▶ **Goal**
Output all of the records exactly as written.

▶ **Given records**
----
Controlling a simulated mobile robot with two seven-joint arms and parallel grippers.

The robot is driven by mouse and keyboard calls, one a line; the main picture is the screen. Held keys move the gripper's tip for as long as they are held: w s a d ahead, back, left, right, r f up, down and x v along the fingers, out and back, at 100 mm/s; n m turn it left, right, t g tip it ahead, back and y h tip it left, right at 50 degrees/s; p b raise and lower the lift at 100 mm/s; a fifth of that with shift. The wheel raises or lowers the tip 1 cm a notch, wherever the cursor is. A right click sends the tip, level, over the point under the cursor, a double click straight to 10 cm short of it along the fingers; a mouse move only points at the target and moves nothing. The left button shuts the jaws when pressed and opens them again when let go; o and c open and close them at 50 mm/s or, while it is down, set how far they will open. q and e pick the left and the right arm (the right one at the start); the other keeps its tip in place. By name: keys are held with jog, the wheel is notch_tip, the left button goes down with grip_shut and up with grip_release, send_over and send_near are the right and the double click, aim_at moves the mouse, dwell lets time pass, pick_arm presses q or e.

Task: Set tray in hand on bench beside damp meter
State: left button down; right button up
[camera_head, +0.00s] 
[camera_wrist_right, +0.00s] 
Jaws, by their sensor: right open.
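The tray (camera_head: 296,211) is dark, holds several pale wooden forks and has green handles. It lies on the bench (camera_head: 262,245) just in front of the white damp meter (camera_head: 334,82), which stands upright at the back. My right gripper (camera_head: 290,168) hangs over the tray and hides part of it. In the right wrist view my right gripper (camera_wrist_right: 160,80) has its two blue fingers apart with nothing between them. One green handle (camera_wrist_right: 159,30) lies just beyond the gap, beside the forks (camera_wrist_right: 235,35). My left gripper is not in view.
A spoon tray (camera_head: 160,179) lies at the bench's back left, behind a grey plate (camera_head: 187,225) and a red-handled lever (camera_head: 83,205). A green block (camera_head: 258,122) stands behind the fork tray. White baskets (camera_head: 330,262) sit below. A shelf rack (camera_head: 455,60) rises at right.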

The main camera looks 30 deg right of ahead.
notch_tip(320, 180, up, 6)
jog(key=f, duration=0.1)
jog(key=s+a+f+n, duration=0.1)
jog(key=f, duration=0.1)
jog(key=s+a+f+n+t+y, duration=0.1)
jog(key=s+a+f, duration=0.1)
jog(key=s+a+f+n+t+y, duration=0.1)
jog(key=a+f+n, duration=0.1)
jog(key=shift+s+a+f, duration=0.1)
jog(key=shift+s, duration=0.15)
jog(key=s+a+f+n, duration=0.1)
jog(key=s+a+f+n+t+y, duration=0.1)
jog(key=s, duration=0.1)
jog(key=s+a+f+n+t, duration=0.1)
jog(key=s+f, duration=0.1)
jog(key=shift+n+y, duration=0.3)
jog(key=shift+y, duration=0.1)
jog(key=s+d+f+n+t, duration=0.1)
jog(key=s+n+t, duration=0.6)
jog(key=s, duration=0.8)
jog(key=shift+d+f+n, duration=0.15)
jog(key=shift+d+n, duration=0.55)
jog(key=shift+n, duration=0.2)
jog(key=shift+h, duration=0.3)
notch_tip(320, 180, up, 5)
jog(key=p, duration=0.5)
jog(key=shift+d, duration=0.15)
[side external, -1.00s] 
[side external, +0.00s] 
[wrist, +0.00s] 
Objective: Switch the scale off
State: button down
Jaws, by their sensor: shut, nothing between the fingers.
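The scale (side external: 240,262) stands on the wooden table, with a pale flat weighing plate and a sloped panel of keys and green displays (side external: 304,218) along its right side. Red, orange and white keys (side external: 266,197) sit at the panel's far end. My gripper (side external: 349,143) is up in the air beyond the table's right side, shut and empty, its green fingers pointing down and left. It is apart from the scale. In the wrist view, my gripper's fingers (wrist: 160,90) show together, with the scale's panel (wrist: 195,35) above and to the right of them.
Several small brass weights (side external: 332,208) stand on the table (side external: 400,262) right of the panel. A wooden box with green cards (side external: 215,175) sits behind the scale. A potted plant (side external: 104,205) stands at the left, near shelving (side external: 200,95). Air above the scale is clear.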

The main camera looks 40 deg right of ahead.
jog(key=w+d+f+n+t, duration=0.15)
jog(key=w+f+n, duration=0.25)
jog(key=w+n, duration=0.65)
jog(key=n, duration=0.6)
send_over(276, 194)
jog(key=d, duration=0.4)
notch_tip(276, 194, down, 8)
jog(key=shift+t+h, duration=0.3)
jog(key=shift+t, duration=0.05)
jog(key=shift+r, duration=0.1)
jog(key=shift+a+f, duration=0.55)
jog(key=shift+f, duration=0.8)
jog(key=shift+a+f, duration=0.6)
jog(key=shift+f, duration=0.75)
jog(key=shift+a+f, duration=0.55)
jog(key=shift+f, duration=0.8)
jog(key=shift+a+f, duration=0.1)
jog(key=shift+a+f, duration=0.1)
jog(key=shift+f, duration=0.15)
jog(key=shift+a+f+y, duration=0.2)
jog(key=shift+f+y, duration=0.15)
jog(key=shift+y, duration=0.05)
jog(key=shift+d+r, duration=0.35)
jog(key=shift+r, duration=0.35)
----
▶ **Correct result**
Controlling a simulated mobile robot with two seven-joint arms and parallel grippers.

The robot is driven by mouse and keyboard calls, one a line; the main picture is the screen. Held keys move the gripper's tip for as long as they are held: w s a d ahead, back, left, right, r f up, down and x v along the fingers, out and back, at 100 mm/s; n m turn it left, right, t g tip it ahead, back and y h tip it left, right at 50 degrees/s; p b raise and lower the lift at 100 mm/s; a fifth of that with shift. The wheel raises or lowers the tip 1 cm a notch, wherever the cursor is. A right click sends the tip, level, over the point under the cursor, a double click straight to 10 cm short of it along the fingers; a mouse move only points at the target and moves nothing. The left button shuts the jaws when pressed and opens them again when let go; o and c open and close them at 50 mm/s or, while it is down, set how far they will open. q and e pick the left and the right arm (the right one at the start); the other keeps its tip in place. By name: keys are held with jog, the wheel is notch_tip, the left button goes down with grip_shut and up with grip_release, send_over and send_near are the right and the double click, aim_at moves the mouse, dwell lets time pass, pick_arm presses q or e.

Task: Set tray in hand on bench beside damp meter
State: left button down; right button up
[camera_head, +0.00s] 
[camera_wrist_right, +0.00s] 
Jaws, by their sensor: right open.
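The tray (camera_head: 296,211) is dark, holds several pale wooden forks and has green handles. It lies on the bench (camera_head: 262,245) just in front of the white damp meter (camera_head: 334,82), which stands upright at the back. My right gripper (camera_head: 290,168) hangs over the tray and hides part of it. In the right wrist view my right gripper (camera_wrist_right: 160,80) has its two blue fingers apart with nothing between them. One green handle (camera_wrist_right: 159,30) lies just beyond the gap, beside the forks (camera_wrist_right: 235,35). My left gripper is not in view.
A spoon tray (camera_head: 160,179) lies at the bench's back left, behind a grey plate (camera_head: 187,225) and a red-handled lever (camera_head: 83,205). A green block (camera_head: 258,122) stands behind the fork tray. White baskets (camera_head: 330,262) sit below. A shelf rack (camera_head: 455,60) rises at right.

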The main camera looks 30 deg right of ahead.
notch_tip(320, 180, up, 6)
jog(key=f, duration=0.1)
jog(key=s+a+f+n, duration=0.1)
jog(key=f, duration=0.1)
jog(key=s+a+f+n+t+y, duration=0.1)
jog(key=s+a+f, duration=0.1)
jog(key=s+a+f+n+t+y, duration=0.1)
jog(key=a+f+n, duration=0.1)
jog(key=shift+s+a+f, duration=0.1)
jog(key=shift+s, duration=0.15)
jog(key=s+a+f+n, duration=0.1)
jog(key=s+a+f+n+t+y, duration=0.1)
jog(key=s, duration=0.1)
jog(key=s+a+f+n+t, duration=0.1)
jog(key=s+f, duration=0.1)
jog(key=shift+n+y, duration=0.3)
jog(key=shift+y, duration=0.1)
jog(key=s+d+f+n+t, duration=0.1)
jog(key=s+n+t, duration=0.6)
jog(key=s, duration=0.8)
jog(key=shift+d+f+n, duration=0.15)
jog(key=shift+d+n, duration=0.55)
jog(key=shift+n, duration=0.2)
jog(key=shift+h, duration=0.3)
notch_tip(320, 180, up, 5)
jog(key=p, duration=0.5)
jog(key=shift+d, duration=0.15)
[side external, -1.00s] 
[side external, +0.00s] 
[wrist, +0.00s] 
Objective: Switch the scale off
State: button down
Jaws, by their sensor: shut, nothing between the fingers.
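The scale (side external: 240,262) stands on the wooden table, with a pale flat weighing plate and a sloped panel of keys and green displays (side external: 304,218) along its right side. Red, orange and white keys (side external: 266,197) sit at the panel's far end. My gripper (side external: 349,143) is up in the air beyond the table's right side, shut and empty, its green fingers pointing down and left. It is apart from the scale. In the wrist view, my gripper's fingers (wrist: 160,90) show together, with the scale's panel (wrist: 195,35) above and to the right of them.
Several small brass weights (side external: 332,208) stand on the table (side external: 400,262) right of the panel. A wooden box with green cards (side external: 215,175) sits behind the scale. A potted plant (side external: 104,205) stands at the left, near shelving (side external: 200,95). Air above the scale is clear.

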The main camera looks 40 deg right of ahead.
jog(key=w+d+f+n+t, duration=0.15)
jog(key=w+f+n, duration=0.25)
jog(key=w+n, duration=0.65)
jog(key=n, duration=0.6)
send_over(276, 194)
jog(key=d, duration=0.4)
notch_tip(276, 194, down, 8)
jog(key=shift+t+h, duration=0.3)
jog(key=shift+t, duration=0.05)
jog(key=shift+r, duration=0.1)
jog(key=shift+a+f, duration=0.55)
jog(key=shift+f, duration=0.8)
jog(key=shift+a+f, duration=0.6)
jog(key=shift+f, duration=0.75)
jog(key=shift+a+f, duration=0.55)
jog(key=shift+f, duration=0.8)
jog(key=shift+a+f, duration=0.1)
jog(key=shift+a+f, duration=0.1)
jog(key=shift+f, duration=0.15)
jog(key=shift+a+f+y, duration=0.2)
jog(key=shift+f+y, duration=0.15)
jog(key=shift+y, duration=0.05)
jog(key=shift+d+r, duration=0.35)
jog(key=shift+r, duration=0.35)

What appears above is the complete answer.